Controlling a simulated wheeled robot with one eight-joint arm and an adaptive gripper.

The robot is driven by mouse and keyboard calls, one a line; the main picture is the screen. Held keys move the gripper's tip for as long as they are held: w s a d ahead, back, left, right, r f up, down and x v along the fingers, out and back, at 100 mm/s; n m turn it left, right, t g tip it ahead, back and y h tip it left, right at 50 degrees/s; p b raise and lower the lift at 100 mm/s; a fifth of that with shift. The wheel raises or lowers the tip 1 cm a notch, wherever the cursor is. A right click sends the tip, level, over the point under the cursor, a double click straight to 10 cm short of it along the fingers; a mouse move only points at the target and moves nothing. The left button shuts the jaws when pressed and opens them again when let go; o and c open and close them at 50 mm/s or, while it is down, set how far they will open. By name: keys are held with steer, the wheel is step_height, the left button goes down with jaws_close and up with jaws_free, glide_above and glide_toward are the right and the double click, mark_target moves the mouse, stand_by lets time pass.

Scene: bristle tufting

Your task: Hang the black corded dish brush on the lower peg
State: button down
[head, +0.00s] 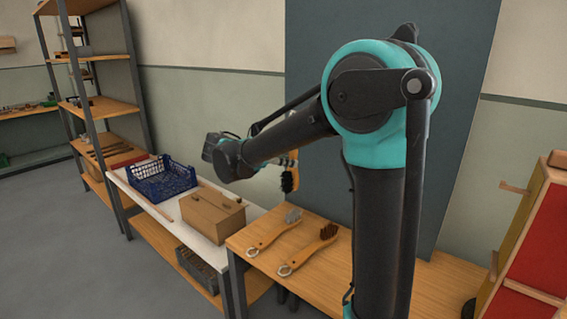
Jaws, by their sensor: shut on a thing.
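The black-bristled brush (289,181) hangs in the air in front of the dark grey panel, bristles down, with an orange-tan part above them. My gripper (284,160) is at its upper part and shut on it; the fingers are small and partly hidden by my arm. The brush's cord cannot be made out. At the right edge, a wooden stand with red panels has a wooden bar (515,188) sticking out to the left and another wooden piece (533,292) lower down. I cannot tell whether these are the pegs.
Two wooden-handled brushes, one grey-bristled (293,216) and one brown-bristled (328,232), lie on the wooden bench (345,262). A wooden box (212,213) and blue crate (163,183) stand on the white table to the left. My arm blocks part of the panel (300,60).

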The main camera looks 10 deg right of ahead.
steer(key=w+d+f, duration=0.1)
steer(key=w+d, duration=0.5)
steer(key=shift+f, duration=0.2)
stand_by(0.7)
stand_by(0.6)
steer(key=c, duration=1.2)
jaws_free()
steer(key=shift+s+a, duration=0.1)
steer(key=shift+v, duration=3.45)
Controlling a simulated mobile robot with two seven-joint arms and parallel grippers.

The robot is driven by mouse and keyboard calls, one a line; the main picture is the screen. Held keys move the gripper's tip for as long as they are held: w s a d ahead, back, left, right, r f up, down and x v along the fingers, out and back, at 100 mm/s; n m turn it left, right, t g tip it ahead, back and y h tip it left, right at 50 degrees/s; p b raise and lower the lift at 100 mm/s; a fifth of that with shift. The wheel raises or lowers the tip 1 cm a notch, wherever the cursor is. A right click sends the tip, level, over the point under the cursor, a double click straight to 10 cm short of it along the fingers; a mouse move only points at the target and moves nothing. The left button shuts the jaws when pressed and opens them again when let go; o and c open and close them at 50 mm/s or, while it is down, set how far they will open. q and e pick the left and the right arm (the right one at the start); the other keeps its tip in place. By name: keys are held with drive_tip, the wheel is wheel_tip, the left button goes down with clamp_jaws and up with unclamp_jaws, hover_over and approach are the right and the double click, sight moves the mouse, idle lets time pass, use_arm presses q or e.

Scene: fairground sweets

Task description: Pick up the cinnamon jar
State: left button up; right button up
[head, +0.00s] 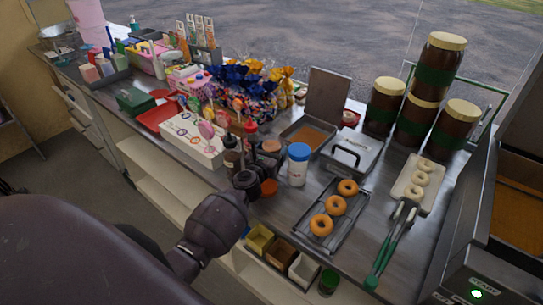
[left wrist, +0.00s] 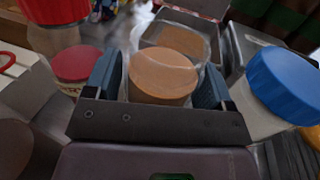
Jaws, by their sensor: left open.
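A jar with a tan-brown lid (left wrist: 165,75), which looks like the cinnamon jar, stands between the two blue fingers of my left gripper (left wrist: 157,85) in the left wrist view. No label on it can be read. The fingers are apart, one on each side of the lid; whether either touches the jar cannot be told. In the head view the tan lid (head: 271,146) shows just past my left gripper (head: 260,162), and the jar's body is largely hidden. My right gripper is not in view.
A blue-lidded jar (left wrist: 285,82) stands close on the right and a red-lidded jar (left wrist: 80,65) on the left. A tray of doughnuts (head: 350,221), a lidded metal pan (head: 352,152) and a white board (head: 190,140) crowd the counter. Small bins (head: 281,252) hang at the counter's front.

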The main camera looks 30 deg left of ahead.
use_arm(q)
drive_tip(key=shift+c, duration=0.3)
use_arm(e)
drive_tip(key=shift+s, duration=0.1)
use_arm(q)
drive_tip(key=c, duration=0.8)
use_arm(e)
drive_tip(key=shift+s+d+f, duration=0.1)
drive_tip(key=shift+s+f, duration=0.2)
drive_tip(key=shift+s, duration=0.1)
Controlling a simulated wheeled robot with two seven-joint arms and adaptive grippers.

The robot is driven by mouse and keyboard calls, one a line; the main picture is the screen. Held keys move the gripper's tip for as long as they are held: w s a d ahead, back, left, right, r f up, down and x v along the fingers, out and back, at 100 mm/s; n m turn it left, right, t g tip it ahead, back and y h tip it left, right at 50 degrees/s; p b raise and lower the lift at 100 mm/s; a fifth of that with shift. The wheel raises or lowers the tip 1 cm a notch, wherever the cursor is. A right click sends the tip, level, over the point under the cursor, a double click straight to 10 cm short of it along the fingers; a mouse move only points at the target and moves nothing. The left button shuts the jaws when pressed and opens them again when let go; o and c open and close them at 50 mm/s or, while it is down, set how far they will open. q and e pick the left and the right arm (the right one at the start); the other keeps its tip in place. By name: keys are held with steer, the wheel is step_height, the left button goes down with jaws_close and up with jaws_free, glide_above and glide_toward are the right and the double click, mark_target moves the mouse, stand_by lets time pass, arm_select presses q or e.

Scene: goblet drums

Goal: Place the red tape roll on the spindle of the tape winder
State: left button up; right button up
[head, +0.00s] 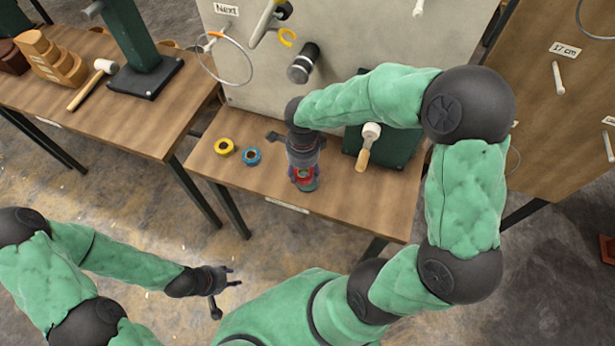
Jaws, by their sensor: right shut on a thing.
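The red tape roll (304,173) is at the table's front middle, at the fingers of my right gripper (304,181), which is shut on it. The roll is partly hidden by the fingers. I cannot tell whether it touches the table. A dark green device with a white-and-wood crank handle (366,150), perhaps the tape winder, stands right of the gripper, partly hidden behind my right arm. I cannot make out its spindle. My left gripper (229,290) is open and empty, low at the left, off the table over the floor.
A yellow roll (224,146) and a blue roll (251,156) lie on the wooden table (350,203), left of the right gripper. An upright panel (350,40) with a black cylinder (303,62) stands behind. Another table (130,118) with a mallet (93,84) is at left.

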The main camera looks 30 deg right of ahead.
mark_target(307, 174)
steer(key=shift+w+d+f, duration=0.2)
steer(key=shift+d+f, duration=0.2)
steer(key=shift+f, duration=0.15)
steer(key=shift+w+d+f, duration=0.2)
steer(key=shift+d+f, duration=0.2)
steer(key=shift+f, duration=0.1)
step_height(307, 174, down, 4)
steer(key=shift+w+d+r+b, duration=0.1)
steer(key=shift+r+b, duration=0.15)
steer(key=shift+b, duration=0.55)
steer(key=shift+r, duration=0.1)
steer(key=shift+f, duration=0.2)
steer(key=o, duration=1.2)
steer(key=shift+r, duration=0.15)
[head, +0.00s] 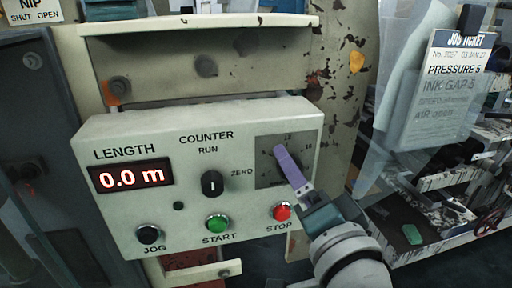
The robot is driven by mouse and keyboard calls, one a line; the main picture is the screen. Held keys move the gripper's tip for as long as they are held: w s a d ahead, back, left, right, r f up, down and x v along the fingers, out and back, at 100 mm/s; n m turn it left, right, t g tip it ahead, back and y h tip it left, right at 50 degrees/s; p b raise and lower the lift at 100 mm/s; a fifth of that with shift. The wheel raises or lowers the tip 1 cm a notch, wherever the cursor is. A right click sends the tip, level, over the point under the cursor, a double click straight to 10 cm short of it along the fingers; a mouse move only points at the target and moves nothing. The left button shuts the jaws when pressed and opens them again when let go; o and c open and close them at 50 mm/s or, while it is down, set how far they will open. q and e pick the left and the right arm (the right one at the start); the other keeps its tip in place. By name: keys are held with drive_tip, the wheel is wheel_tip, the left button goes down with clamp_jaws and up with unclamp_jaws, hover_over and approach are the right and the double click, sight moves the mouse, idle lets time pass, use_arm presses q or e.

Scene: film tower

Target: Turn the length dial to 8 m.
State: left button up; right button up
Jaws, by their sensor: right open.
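The control panel (110,220) is a cream box with a LENGTH display (131,176) reading 0.0 m in red. At its right is a dark grey square dial plate (267,145) with pale scale marks and numbers, mostly too small to read. My right gripper (281,155) comes in from the lower right, with its purple finger in front of this plate. It is open. The finger hides the middle of the plate, so the dial's knob and pointer cannot be made out. Whether the finger touches the dial I cannot tell. My left gripper is not in view.
A black COUNTER knob (212,184) sits between RUN and ZERO labels. Along the bottom are a black JOG button (149,234), a green START button (217,223) and a red STOP button (282,211), close to my right gripper. A JOB TICKET (454,90) hangs at right.

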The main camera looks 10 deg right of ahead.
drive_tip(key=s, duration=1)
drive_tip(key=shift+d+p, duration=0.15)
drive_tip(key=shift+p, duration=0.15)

* * * * *

Problem statement
Lines containing the word "wheeled" are to be counted in the listing; state their number alone.

Written answer
2